Grace does not give us an excuse to live with a lion. Grace opens our eyes to see the danger of the lion, and it gives us the urgency and strength to put it to death. What is it that you are allowing to linger around in your life? What are the sins that you believe you are managing and controlling, when in reality they are controlling you? In love, I challenge you to kill those sins today. Spend time and effort killing your sin, whatever the cost. You may keep them caged up and on a leash for a season, but they will always turn on you. They are meant to kill. Remove them from your house.
“That is why we labor and strive, because we have put our hope in the living God, who is the Savior of all people, and especially of those who believe.” (1 Timothy 4:10)
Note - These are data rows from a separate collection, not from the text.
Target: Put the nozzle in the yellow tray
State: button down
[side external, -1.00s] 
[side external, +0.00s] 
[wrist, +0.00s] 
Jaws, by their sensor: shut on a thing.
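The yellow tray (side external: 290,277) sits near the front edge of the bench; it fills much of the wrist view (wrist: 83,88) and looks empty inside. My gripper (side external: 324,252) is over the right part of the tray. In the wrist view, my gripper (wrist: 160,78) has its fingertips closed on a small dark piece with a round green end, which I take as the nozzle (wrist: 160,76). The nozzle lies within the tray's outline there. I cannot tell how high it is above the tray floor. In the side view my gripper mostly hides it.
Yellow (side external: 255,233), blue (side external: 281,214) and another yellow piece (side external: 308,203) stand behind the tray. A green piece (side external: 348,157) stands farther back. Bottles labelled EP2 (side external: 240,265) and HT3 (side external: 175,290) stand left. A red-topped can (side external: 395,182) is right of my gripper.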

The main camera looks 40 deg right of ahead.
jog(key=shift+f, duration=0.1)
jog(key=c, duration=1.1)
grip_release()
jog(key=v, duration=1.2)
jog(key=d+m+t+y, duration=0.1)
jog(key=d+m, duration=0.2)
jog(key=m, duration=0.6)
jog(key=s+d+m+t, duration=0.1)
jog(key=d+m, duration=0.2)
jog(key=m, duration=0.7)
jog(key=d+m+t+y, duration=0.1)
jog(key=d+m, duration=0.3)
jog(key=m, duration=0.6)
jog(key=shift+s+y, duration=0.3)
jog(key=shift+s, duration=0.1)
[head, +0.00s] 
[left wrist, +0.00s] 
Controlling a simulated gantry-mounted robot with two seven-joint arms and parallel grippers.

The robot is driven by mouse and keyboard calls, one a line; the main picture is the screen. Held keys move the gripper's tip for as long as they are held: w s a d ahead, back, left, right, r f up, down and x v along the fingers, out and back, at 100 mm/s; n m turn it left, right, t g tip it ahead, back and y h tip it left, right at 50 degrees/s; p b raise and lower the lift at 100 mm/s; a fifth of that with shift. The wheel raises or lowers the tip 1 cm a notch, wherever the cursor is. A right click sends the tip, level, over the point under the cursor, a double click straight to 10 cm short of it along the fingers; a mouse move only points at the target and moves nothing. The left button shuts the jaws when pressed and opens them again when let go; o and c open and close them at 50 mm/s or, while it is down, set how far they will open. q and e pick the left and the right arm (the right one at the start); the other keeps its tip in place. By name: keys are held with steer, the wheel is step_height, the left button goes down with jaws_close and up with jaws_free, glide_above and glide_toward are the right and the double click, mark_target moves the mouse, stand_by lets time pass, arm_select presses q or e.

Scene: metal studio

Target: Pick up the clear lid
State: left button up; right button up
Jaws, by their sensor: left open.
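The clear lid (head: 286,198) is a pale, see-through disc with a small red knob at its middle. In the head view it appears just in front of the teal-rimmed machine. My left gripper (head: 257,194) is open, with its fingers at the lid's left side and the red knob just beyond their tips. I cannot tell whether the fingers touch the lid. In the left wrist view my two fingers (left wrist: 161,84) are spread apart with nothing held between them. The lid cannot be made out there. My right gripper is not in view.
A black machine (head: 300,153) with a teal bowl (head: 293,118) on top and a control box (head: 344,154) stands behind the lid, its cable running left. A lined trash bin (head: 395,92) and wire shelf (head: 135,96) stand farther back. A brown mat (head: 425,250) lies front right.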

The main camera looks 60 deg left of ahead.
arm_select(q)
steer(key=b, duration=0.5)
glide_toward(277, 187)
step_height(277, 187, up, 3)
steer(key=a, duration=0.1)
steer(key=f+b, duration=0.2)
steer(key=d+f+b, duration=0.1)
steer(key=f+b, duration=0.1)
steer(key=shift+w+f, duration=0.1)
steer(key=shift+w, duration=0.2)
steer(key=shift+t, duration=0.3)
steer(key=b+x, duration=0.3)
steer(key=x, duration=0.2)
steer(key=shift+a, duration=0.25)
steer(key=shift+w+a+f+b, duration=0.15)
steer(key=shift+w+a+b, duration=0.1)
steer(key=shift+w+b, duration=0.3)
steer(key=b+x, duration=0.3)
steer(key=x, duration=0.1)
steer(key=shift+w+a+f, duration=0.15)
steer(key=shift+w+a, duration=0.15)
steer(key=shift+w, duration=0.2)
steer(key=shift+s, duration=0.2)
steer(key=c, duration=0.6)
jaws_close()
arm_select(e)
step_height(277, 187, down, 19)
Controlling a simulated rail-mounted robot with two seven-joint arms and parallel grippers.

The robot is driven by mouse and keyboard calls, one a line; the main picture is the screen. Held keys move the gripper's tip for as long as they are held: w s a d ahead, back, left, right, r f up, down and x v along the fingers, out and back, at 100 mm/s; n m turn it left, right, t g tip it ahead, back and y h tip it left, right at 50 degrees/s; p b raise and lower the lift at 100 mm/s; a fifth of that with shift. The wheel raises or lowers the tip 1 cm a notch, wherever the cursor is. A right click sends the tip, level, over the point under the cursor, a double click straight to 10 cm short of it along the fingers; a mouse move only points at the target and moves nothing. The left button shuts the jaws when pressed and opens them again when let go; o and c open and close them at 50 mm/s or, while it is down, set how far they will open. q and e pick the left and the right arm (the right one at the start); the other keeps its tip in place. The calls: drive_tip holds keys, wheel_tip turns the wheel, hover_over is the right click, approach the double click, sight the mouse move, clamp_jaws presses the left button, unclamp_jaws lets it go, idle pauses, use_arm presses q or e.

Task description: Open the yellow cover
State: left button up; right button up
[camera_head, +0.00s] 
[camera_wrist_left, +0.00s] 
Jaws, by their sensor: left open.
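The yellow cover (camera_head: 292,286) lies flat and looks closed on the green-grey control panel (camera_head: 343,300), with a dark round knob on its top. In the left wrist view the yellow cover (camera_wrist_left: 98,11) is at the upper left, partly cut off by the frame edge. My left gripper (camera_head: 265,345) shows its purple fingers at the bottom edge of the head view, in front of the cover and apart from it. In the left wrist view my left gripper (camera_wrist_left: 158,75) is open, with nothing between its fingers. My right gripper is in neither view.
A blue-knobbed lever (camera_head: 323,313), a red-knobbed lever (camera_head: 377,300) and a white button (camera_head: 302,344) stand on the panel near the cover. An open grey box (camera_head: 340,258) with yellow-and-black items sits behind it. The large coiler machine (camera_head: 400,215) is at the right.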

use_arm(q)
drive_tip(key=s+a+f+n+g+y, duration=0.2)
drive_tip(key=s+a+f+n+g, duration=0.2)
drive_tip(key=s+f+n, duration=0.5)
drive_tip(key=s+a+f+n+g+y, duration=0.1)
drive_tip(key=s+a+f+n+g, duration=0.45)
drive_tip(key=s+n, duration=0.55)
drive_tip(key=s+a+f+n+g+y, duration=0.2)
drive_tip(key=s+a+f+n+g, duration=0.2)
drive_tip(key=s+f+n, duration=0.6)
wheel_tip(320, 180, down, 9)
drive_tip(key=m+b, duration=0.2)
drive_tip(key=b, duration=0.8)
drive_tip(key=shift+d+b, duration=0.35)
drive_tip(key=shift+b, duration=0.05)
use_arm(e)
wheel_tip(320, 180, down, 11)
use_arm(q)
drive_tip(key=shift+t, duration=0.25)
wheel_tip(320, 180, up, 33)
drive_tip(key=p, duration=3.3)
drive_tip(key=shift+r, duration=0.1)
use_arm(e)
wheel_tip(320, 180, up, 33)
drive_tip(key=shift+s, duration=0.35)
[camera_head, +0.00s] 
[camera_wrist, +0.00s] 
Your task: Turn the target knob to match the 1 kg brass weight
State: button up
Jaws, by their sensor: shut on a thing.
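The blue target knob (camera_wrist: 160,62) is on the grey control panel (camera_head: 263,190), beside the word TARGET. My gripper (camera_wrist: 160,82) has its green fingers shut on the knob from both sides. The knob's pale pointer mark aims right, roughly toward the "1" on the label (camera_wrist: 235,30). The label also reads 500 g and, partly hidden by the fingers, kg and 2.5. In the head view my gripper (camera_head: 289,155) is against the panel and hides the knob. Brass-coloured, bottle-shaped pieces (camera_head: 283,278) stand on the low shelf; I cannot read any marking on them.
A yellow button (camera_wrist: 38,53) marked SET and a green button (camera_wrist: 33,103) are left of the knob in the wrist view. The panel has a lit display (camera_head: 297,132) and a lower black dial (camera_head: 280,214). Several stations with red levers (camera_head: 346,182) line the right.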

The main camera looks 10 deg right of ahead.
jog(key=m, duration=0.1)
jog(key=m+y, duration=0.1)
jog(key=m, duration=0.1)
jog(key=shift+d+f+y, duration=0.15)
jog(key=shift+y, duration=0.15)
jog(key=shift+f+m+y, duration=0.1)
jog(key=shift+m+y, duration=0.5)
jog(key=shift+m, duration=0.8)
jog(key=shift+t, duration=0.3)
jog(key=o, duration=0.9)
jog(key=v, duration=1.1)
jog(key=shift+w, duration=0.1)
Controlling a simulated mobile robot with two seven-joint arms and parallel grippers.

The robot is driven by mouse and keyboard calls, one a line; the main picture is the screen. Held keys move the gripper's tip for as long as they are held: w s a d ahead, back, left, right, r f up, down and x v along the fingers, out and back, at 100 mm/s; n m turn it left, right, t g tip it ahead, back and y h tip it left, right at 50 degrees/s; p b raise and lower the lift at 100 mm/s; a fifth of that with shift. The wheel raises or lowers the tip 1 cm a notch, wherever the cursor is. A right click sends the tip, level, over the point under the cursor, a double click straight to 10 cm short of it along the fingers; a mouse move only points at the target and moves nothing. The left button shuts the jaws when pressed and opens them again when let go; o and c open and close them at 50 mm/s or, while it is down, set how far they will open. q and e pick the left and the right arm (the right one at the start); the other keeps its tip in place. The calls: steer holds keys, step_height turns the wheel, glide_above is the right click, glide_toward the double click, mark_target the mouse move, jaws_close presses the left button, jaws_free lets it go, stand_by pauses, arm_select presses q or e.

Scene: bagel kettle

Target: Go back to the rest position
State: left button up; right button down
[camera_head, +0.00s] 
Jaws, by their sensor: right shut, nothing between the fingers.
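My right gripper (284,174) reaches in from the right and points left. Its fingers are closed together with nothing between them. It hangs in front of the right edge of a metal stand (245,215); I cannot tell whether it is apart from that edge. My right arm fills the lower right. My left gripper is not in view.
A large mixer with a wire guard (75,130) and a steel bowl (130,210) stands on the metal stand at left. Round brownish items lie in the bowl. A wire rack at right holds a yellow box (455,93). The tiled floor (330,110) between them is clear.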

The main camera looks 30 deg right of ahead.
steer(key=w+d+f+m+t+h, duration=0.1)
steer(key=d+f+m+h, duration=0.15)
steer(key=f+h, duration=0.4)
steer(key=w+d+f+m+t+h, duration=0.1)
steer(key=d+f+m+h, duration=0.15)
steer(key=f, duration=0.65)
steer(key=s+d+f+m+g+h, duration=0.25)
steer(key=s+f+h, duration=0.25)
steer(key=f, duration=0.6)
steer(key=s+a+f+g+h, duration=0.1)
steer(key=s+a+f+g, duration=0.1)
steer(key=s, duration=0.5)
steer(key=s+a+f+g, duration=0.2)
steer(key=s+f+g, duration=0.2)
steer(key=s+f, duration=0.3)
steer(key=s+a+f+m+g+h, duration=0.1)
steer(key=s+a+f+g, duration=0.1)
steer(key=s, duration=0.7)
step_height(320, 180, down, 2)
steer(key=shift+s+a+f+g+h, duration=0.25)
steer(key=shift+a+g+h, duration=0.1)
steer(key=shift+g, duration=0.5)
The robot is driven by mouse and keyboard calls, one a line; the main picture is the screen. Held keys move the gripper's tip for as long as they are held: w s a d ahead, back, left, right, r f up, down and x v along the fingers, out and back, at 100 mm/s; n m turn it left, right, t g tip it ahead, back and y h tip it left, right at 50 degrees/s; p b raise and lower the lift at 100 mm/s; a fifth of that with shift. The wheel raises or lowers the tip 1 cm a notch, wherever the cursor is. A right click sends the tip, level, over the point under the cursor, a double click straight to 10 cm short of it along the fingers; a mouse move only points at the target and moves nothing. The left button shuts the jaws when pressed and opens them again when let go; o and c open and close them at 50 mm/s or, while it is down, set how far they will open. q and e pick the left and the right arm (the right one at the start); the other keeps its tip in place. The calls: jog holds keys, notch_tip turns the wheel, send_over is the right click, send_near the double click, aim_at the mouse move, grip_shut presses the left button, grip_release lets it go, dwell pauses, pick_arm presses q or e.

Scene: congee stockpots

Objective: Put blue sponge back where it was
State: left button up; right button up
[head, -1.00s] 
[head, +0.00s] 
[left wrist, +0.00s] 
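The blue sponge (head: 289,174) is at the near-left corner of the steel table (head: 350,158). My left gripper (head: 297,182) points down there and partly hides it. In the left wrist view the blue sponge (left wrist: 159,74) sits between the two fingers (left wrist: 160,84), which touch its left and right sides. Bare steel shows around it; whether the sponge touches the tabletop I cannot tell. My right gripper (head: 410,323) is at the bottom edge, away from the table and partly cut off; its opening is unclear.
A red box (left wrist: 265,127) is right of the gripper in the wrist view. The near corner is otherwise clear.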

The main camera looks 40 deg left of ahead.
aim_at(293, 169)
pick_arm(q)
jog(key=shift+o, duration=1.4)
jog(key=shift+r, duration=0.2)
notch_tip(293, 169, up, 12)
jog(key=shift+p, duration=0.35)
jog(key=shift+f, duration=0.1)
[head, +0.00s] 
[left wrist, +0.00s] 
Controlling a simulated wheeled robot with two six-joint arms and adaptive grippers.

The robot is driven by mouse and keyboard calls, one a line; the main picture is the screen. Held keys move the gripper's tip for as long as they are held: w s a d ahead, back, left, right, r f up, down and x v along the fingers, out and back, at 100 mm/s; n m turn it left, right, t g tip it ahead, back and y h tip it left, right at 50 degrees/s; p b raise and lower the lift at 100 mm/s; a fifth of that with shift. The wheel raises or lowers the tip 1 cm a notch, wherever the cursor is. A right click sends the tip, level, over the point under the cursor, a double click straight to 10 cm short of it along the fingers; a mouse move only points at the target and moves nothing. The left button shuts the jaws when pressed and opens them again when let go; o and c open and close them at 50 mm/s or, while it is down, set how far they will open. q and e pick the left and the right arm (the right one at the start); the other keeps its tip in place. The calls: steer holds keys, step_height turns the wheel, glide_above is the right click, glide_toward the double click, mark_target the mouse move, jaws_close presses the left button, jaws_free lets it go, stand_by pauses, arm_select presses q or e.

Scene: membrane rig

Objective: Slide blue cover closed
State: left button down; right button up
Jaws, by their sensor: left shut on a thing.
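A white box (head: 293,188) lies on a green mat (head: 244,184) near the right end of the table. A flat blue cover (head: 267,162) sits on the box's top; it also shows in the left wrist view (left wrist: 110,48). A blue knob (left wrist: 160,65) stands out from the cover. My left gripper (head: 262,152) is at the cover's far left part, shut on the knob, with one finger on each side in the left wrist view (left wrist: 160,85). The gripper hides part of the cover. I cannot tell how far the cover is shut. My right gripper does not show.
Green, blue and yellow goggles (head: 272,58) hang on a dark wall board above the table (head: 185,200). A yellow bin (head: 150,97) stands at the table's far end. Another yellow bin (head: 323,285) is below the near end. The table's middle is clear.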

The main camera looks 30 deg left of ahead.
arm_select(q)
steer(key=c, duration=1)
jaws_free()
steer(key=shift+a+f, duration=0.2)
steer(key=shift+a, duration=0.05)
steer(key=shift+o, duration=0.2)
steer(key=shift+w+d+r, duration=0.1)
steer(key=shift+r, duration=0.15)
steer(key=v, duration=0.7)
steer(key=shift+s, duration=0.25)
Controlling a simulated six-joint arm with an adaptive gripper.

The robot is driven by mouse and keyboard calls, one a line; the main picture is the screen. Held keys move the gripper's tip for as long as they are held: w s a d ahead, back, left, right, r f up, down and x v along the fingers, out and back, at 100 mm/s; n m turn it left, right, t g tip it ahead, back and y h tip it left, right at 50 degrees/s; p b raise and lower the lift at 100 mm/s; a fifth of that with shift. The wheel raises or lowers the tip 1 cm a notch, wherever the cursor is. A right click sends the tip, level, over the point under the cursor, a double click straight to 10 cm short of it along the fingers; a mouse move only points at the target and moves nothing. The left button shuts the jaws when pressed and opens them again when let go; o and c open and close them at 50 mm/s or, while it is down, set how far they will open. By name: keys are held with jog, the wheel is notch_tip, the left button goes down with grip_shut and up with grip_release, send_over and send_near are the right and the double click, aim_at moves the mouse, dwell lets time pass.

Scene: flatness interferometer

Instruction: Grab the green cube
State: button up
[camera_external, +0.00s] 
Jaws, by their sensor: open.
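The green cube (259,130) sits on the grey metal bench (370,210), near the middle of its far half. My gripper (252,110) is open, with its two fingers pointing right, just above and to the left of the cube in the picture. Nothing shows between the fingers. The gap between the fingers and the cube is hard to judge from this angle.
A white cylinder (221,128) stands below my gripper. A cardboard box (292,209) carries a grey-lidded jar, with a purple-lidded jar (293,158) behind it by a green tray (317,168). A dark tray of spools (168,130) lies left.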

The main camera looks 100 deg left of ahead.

This verse comes directly after the two verses we started with. Paul says that we labor and strive. Is this to earn grace? No! It is to grow in godliness, which has value for all things, holding promise for the present life and the life to come. We have put our hope in the living God! Let us act like it! I am done with spending time and effort on physical training without giving the same intensity to spiritual training. I hope and pray that you will join me. Physical training has some value. Godliness has value for all things.